* [What is needed] Look through the lines and report how many include the word "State", giving nothing but the number.

* [Material for this exercise]
· · · · · · ·

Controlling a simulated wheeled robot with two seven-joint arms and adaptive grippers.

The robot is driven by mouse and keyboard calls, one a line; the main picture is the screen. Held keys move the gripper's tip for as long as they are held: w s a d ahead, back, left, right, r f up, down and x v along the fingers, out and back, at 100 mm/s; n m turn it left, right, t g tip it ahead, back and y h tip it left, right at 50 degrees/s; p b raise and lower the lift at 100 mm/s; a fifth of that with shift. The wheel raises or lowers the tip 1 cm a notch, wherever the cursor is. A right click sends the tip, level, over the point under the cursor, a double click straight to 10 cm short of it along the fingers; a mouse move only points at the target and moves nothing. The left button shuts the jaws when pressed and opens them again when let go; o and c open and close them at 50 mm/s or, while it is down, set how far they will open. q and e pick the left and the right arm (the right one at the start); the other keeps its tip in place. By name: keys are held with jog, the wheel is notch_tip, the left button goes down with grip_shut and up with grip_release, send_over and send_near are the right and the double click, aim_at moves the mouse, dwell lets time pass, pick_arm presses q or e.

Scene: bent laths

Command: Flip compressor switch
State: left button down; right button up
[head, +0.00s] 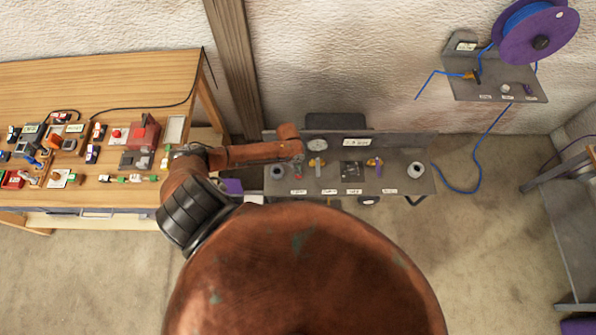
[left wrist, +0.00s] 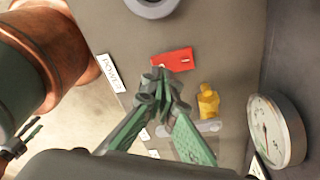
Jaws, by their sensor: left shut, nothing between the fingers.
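The compressor panel (head: 322,183) is a grey shelf with a row of labelled controls. In the left wrist view a red switch (left wrist: 173,60) sits on its grey face, beside a label reading POWER (left wrist: 111,73). My left gripper (head: 298,162) is over the panel's left part. In the left wrist view its green-grey fingers (left wrist: 163,82) are shut and empty, with the tips close to the red switch's lower edge. I cannot tell whether they touch it. My right gripper cannot be made out; my copper-coloured body hides much of the head view.
A yellow valve (left wrist: 208,100) and a round gauge (left wrist: 277,130) are close to the fingers. A wooden table (head: 100,75) with several small devices stands at left. A wall shelf (head: 495,88) carries a purple-and-blue hose reel (head: 560,30). A grey bench (head: 565,220) stands at right.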

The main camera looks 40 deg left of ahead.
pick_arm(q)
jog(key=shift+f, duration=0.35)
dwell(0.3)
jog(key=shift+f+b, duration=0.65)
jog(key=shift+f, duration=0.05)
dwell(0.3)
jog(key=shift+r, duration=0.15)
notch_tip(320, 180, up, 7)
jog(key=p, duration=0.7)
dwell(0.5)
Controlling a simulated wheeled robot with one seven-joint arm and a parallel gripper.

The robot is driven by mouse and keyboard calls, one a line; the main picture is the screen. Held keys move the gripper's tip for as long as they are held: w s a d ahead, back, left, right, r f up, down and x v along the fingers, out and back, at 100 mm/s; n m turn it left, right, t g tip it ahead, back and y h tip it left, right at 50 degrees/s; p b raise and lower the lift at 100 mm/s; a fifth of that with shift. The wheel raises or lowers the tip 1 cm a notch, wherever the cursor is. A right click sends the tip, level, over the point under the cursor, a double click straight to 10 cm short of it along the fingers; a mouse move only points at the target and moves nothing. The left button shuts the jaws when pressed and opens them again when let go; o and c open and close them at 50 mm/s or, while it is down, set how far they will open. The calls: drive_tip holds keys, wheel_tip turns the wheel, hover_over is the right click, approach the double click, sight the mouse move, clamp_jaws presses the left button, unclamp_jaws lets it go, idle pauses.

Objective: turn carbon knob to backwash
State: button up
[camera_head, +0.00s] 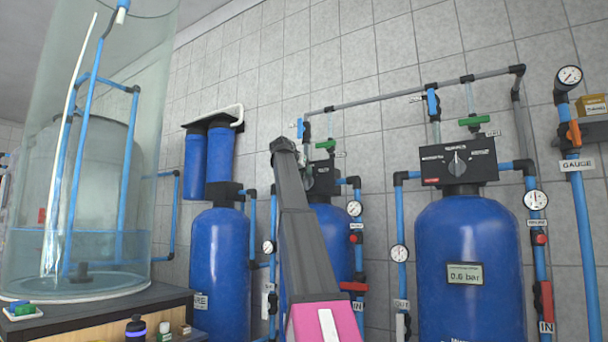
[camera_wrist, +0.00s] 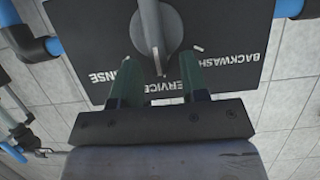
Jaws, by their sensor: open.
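In the wrist view a grey knob (camera_wrist: 157,32) sits on a black control panel (camera_wrist: 90,35), seen upside down. The panel's labels read RINSE, SERVICE and BACKWASH, and the knob's narrow end points toward SERVICE. My gripper (camera_wrist: 160,72) is open, its two green fingers apart with the knob's lower end between or just in front of them. I cannot tell whether they touch it. In the head view my arm reaches up before the middle blue tank (camera_head: 328,240) and partly hides its black head (camera_head: 325,182). The gripper itself is not clear there.
A right blue tank (camera_head: 468,270) has its own black panel and knob (camera_head: 457,163). Blue pipes with gauges and red valves stand beside the tanks. A large clear cylinder (camera_head: 85,200) stands at the left. In the wrist view a blue pipe (camera_wrist: 32,45) runs beside the panel.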

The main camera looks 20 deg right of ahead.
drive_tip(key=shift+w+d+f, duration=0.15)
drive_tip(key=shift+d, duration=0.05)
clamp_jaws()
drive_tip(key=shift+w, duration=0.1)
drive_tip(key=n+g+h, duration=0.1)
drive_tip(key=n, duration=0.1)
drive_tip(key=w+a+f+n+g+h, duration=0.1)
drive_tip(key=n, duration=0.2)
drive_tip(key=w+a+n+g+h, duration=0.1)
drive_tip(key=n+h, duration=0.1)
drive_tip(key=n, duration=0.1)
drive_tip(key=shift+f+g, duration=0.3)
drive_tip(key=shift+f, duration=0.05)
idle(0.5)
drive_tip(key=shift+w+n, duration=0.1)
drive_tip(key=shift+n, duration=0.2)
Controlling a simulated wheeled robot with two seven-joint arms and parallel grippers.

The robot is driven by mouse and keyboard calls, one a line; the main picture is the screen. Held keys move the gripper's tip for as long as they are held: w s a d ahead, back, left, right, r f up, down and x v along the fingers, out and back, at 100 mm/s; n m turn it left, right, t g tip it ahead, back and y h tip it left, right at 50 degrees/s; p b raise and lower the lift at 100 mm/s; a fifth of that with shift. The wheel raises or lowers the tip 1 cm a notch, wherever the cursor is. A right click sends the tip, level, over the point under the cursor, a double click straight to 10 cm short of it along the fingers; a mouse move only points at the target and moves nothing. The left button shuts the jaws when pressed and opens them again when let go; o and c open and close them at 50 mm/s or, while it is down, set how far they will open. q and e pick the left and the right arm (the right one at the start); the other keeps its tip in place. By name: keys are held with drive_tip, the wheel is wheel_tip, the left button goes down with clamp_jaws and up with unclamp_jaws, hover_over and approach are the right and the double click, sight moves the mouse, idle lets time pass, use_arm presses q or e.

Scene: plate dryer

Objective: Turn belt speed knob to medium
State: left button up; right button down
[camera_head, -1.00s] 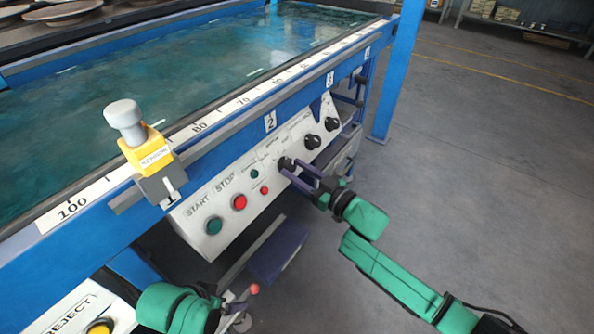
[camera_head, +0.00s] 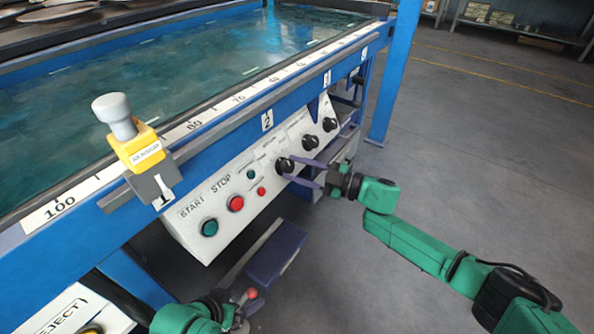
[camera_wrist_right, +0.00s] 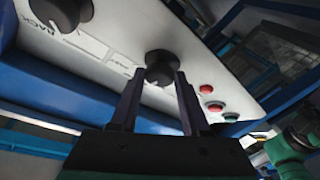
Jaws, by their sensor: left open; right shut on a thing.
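The control panel (camera_head: 262,178) on the machine's front has a row of three black knobs. The knob nearest the buttons (camera_head: 284,164) is between the fingers of my right gripper (camera_head: 291,170), which is shut on it. In the right wrist view the same round black knob (camera_wrist_right: 160,62) sits between both fingertips of my right gripper (camera_wrist_right: 159,74). The small labels around it cannot be read. My left gripper (camera_head: 242,307) is open, low at the bottom of the head view, away from the panel and partly cut off.
A green START button (camera_head: 209,227) and red STOP button (camera_head: 236,204) are left of the held knob. Other black knobs (camera_head: 310,142) and (camera_head: 329,125) lie to its right. A yellow sensor block (camera_head: 142,149) stands on the rail. Floor at right is clear.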

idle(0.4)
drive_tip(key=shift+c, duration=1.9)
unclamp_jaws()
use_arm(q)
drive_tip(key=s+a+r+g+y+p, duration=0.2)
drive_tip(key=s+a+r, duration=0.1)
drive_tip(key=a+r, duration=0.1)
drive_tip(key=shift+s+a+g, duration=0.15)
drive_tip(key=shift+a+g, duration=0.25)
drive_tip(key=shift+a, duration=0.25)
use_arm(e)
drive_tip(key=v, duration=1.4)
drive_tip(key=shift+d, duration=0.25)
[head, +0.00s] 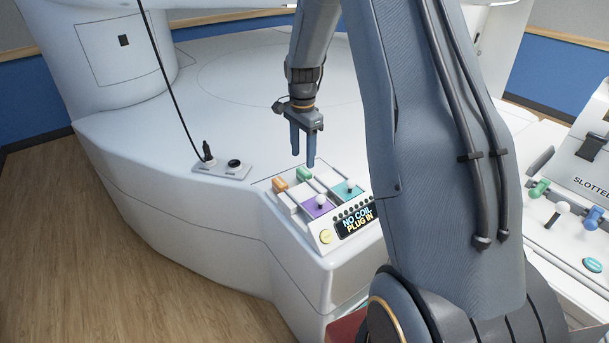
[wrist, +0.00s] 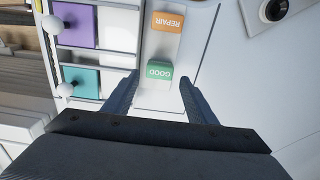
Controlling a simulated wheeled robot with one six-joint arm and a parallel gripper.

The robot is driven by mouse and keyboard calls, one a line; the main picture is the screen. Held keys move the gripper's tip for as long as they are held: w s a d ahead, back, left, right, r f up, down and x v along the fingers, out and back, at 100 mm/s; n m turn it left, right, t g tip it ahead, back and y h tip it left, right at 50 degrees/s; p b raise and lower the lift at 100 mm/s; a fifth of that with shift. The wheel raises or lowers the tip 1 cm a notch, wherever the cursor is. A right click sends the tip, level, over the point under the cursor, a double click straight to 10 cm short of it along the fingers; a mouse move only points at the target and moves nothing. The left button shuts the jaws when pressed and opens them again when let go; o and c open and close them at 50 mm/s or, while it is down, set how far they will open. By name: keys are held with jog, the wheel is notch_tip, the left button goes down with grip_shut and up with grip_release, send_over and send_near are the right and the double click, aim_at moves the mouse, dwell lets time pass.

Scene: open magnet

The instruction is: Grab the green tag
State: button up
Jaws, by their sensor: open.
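The green tag (wrist: 159,71), marked GOOD, sits on a white strip of the control panel in the wrist view. In the head view the green tag (head: 304,174) is at the back of the panel. My gripper (head: 302,162) points down above the back of the panel, close to the green tag. In the wrist view my gripper (wrist: 160,92) has its fingers apart, one on each side of the strip, with the green tag between and just beyond the fingertips. I see no contact with the tag.
An orange tag (wrist: 167,22), marked REPAIR, sits beside the green one. The panel has a purple slot (head: 318,206) and a teal slot (head: 347,190) with white-knobbed levers, and a display (head: 357,221) reading NO COIL PLUG IN. A socket plate (head: 222,166) with a cable stands to the left.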

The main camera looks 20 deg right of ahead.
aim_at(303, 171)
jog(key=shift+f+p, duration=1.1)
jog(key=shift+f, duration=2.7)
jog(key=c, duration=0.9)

· · · · · · ·

* [Solution below] 4